O gestor aposta também na prevenção como forma de sufocar o mercado. Sem consumidor não existe tráfico. “Se toda essa rede existe, tem alguém que está consumindo. Precisamos ter mais campanhas de conscientização, assim como fizemos quando não usavam o cinto de segurança. Precisamos envolver a sociedade. Cada instituição em nível municipal pode fazer. Temos instrumentos para isso, como as escolas. É um desafio muito grande e a união faz força. Não adianta imaginar que a gente vai resolver o problema do tráfico apenas prendendo traficante. Isso é um mercado. Quando você prende um traficante, os consumidores vão continuar a existir e vão buscar possibilidades para manter o vício”, ressalta.

Existe vida após as drogas

Em todo o mundo, segundo a Agência da ONU para Drogas e Crime (UNODC), estima-se que 200 milhões de pessoas usem drogas ilicítas. Isso equivale a 4,8% da população. Os efeitos, como todos já sabem, são devastadores. A batalha contra os entorpecentes é longa, mas pode terminar sim em final feliz se o usuário procurar ajuda. Um exemplo de vitória é o fotógrafo Marcus Fernandes, de 34 anos. Como muitos, a droga cruzou seu caminho na escola.

“Eu entrei nas drogas como a grande maioria: na escola, infelizmente. Os meus defeitos de caráter me levaram a fazer coisas erradas e finalizei nas drogas. Eu mentia, roubava, enganava, achava que era mais esperto e acabei indo para o mal caminho. Eu andava com pessoas de intenções ruins, o que me levou a usar drogas”, conta.

Em 2009, já no fundo do poço, o rapaz resolveu procurar ajuda na Comunidade Terapêutica do Piauí Fazenda da Paz, criada em 1994. “Eu procurei ajuda quando percebi que não tinha condição de eu sair sozinho dessa. Procurei a Fazenda da Paz, em 2009. Até hoje eu continuo de pé”, lembra.

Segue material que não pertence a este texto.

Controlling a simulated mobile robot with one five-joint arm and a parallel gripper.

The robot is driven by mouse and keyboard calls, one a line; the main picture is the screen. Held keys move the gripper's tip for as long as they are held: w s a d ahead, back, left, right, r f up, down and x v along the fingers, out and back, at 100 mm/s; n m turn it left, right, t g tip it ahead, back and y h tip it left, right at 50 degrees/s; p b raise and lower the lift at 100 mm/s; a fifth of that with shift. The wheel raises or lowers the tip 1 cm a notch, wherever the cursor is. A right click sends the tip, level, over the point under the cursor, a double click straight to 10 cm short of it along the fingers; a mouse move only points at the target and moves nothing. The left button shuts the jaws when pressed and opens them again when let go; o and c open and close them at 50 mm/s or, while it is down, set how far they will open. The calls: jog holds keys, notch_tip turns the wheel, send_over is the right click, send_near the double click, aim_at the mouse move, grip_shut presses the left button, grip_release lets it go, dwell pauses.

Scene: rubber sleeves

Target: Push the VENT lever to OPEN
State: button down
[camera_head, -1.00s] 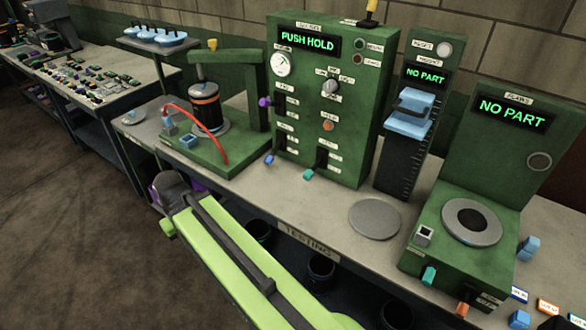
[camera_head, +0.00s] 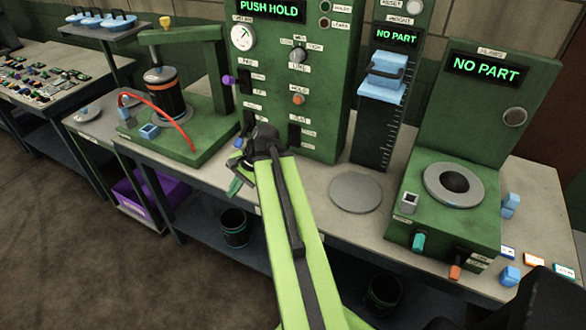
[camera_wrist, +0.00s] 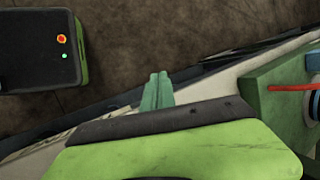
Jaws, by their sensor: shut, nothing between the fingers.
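The green test panel (camera_head: 325,110) stands on the bench and its display reads PUSH HOLD. It carries several levers in dark slots. A purple-tipped lever (camera_head: 228,80) is at its left edge, and a blue-tipped lever (camera_head: 238,142) sits lower left. A dark lower-right slot (camera_head: 294,133) shows above my arm, its lever tip hidden. The small labels are too blurred to tell which lever is VENT. My gripper (camera_head: 235,187) is in front of the panel's lower left, below the blue tip. Its green fingers are together and empty in the wrist view (camera_wrist: 157,92).
A green press stand with a black cylinder (camera_head: 165,92) and red hose is left of the panel. A grey disc (camera_head: 355,193) lies on the bench right of my arm. A blue-carriage gauge (camera_head: 386,75) and a NO PART station (camera_head: 455,185) stand farther right.

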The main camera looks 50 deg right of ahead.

A comunidade já atendeu mais de 23.000 dependentes químicos e seus familiares. O tratamento é gratuito. Hoje, quase dez anos depois, Marcus coordena o setor de comunicação da entidade. “Chega uma hora que você não consegue mais. Eu já tinha perdido tudo, vendido tudo.Perdi credibilidade, perdi profissão. Só faltou eu morar na rua. Graças a Deus a minha família não desistiu de mim e com esse apoio e dos verdadeiros amigos eu fui parar na Fazenda da Paz”, ressalta.

Foto: Catarina Malheiros

O conselho do fotógrafo para quem se encontra no mesmo dilema que ele viveu é simples: procure ajuda. “Procurem ajuda, pois sozinho a gente não consegue. É o que a gente sempre diz. Eu sou um exemplo. Eu consegui e outras pessoas também podem conseguir.”, finalizou.

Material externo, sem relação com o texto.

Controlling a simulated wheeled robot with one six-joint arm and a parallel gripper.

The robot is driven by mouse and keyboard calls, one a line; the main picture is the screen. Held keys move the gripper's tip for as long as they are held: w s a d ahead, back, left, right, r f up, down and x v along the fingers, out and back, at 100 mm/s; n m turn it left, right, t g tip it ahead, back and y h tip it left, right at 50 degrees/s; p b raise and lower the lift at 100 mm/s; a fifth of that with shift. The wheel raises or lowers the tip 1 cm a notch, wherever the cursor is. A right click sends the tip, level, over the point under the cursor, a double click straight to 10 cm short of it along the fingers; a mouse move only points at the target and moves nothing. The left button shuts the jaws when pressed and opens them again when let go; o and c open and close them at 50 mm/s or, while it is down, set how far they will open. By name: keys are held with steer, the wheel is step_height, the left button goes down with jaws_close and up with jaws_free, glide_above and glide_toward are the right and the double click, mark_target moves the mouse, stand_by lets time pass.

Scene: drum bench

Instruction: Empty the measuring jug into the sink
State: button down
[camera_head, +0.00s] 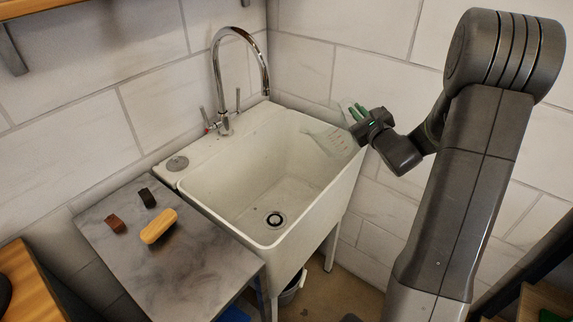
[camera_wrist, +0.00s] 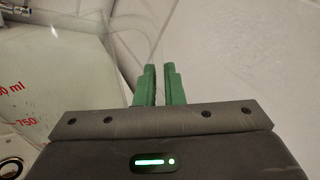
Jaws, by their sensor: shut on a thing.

A Fazenda da Paz atua nos estados do Piauí e Maranhão atendendo dependente químicos de ambos os sexos e de diversas faixas etária (adolescentes, jovens e adultos), em condição socioeconômica desfavorável e expostos a marginalidade por abandono social e familiar.

Ao final de dois anos, através do projeto “No Alvo, contra o Tráfico de Drogas” , o Ministério Público quer ter reduzido a incidência dos crimes de tráfico de drogas em 14 municípios do Estado do Piauí com mais de 30.000 habitantes.